DATA LINES:
---*---
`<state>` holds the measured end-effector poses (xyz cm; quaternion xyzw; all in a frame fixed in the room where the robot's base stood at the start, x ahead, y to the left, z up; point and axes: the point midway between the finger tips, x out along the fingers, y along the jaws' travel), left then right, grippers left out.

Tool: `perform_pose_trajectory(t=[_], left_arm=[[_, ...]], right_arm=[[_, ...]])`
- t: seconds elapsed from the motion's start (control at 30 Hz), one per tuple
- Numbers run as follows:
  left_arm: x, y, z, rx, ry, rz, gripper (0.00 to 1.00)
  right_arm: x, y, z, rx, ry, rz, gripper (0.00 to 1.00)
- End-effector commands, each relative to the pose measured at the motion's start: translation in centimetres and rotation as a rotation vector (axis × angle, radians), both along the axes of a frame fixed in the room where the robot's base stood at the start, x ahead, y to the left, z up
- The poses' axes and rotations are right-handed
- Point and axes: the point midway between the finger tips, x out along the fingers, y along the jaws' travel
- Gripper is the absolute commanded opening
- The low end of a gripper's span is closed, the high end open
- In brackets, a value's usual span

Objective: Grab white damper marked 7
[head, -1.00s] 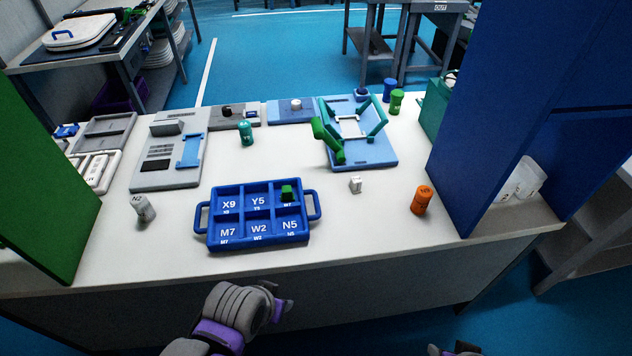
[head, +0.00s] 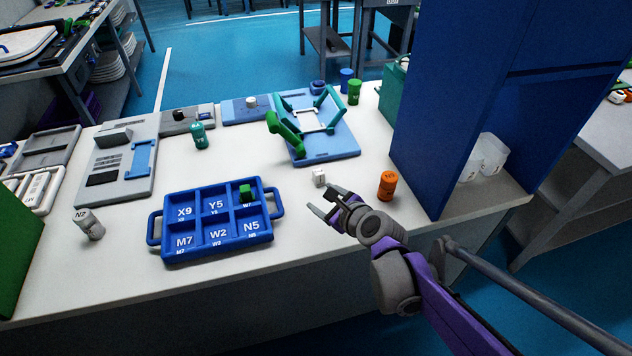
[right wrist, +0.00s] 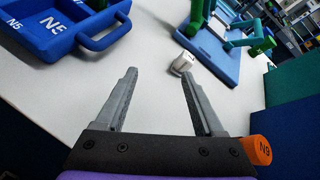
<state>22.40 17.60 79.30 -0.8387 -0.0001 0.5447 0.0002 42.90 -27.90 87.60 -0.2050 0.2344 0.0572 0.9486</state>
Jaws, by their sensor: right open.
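A small white piece (head: 319,177), likely the damper, lies on the white table between the blue tray and an orange bottle; its marking is not readable. My right gripper (head: 322,199) is open and empty, its fingertips just in front of the piece in the head view. In the right wrist view the white piece (right wrist: 182,64) lies beyond the fingertips of the gripper (right wrist: 158,73), nearer the right finger and outside the jaws. My left gripper is not in view.
The blue tray (head: 158,240) with labelled compartments and a green block stands left. The orange bottle (head: 387,186) stands right, near a blue panel (head: 460,100). A blue fixture with green arms (head: 335,150) stands behind the white piece. Table around the piece is clear.

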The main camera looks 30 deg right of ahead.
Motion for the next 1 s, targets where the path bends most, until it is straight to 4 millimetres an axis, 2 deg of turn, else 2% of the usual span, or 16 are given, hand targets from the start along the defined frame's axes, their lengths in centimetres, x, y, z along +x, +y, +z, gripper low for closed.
---*---
Write out the data precisely as given, excluding the pictures.

RESULT OF THE TASK:
`<state>` holds the measured end-effector poses (xyz cm; quaternion xyzw; all in a frame fixed in the room where the robot's base stood at the start, x ahead, y to the left, z up; point and axes: the point midway between the finger tips, x out along the fingers, y along the jaws' travel), left then right, grippers left out.

Tool: `perform_pose_trajectory(t=[_], left_arm=[[_, ...]], right_arm=[[_, ...]])`
- t: seconds elapsed from the motion's start (control at 30 Hz), one per tuple
- Numbers run as follows:
  left_arm: x, y, z, rx, ry, rz, gripper (0.00 to 1.00)
  right_arm: x, y, z, rx, ry, rz, gripper (0.00 to 1.00)
- End-effector commands, each relative to the pose measured at the motion's start: translation in centimetres and rotation as a rotation vector (axis × angle, radians), both along the axes of a frame fixed in the room where the robot's base stood at the start, x ahead, y to the left, z up
- The poses' axes and rotations are right-handed
- Point and axes: the point midway between the finger tips, x out along the fingers, y along the jaws' travel
- Gripper is the absolute commanded opening
- The low end of a gripper's span is closed, the high end open
- In brackets, a value's usual span

Objective: Grab white damper marked 7
[head, -1.00s] 
[head, +0.00s] 
[right wrist, +0.00s] 
<state>22.40 17.60 79.30 -0.8387 -0.0001 0.5447 0.0002 42.90 -27.90 87.60 -0.2050 0.2344 0.0572 0.9486</state>
Jaws, by their sensor: right open.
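A small white piece (head: 319,177), likely the damper, lies on the white table between the blue tray and an orange bottle; its marking is not readable. My right gripper (head: 322,199) is open and empty, its fingertips just in front of the piece in the head view. In the right wrist view the white piece (right wrist: 182,64) lies beyond the fingertips of the gripper (right wrist: 158,73), nearer the right finger and outside the jaws. My left gripper is not in view.
The blue tray (head: 158,240) with labelled compartments and a green block stands left. The orange bottle (head: 387,186) stands right, near a blue panel (head: 460,100). A blue fixture with green arms (head: 335,150) stands behind the white piece. Table around the piece is clear.

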The main camera looks 30 deg right of ahead.
Motion for the next 1 s, targets where the path bends most, until it is straight to 4 millimetres an axis, 2 deg of turn, else 2% of the usual span, or 16 are given, hand targets from the start along the defined frame's axes, their lengths in centimetres, x, y, z along +x, +y, +z, gripper low for closed.

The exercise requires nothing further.